Ahí, en el pasillo formado entre aquella
barra y la pared de fondo hallabas de pie a Jaramillo. Hombre de mundo afincado
en una Mérida que lo atrapó por su belleza, conversador, cascarrabias, lanzaba
improperios cada diez minutos a fiscales de tránsito que hacían sonar sus pitos
desde la vereda. En uno de sus extremos,
sobre la barra, la máquina para el café daba cuenta del espacio como una
extraña nave sideral. Era una Gaggia viejísima que en aquellos tiempos debió
tener más de cuarenta años y vomitaba sin pudor el peor café sobre la faz de la
Tierra. Pero qué importaba eso, el café de Jaramillo era mágico por donde lo
vieras y al poner tus zapatos en él accedías a otra dimensión. Todo ayudaba en
un escenario de película: el aroma del grano molido, la estampa literaria del
dueño -como salido de un cuento de Cortázar-, los afiches, cuadros, avisos
publicitarios en las paredes y la Gaggia, rodeada de un vapor que jamás se
disipaba. En fin.
Cada tarde acabé yendo a ese lugar
fantasmagórico por el sencillo placer de conversar con aquel hombre y verlo
metamorfosearse en mil individuos diferentes. Gentleman cuando los interlocutores daban para ello, viejo de muy
malas pulgas si quienes pedían una Pepsi eran colegiales alborotadores, galán
piropero en medio de señoras de buen ver, y así. El café intragable del monstruo
sobre la barra apenas era un mal menor porque Jaramillo pasó a ser la parada
necesaria a las cinco de la tarde. En sus mesas polvorientas escuché,
presencié, tuve frente a mis narices el teatro de lo más genuino multiplicado
por cien.
A un lado el Santa Rosa, amplio y cómodo,
entraba de lleno en el imaginario de lo que entendemos por el típico establecimiento
de un café venezolano. Muchas veces, mientras pasaba frente a él, vi a Ednodio
Quintero íngrimo y solo, con su taza y su cigarro y su rostro hundido en
pensamientos quizás soñando un cuento. Si caminabas algunos metros hacia la
plaza y atravesabas la calle, te dabas de bruces con el Rodos, éste sí, café
pomposo con terraza y pretensiones que para entonces poco llamaban mi atención.

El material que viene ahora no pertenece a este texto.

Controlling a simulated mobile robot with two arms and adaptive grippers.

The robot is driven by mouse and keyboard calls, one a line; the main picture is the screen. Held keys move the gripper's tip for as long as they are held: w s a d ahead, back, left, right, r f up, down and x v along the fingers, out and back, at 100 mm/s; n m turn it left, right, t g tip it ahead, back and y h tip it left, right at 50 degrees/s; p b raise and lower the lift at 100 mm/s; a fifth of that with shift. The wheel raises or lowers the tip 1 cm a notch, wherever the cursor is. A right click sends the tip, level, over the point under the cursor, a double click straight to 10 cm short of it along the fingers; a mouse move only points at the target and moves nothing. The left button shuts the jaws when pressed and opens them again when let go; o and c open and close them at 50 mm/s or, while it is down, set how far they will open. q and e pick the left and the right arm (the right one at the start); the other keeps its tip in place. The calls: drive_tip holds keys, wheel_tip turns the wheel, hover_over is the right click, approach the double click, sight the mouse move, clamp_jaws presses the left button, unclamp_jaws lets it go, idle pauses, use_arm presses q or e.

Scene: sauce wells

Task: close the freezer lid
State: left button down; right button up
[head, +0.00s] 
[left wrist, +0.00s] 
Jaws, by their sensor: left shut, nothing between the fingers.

Cuando terminé los estudios dejé Mérida y
por cuestiones académicas regresé ocho años después. Llegué a un congreso en el
Instituto de Investigaciones Literarias de la Universidad de Los Andes, espacio
al que aparte de lo profesional me unían afectos muy profundos. La ciudad que
me había marcado desde mil horizontes continuaba ahí, cálida y hermosa, lista
para saborearla como lo había hecho tanto tiempo atrás. Vagué por la avenida 4,
busqué con ansias el café de Jaramillo como si nunca me hubiera ido, como si
aún el estudiante que fui, mochila al hombro, se dirigiera una tarde cualquiera
a ese recinto novelesco. El Rodos lucía igual, el Santa Rosa permanecía en su
sitio y el café de Jaramillo, cerrado ahora, dejaba ver un anuncio comercial
sobre el marco de la puerta. Era una tienda de pantaletas, sostenes, perfumes
baratos y bisutería. Estuve contemplando un rato, volvieron los recuerdos, entonces
seguí mi camino. Había acabado un mito.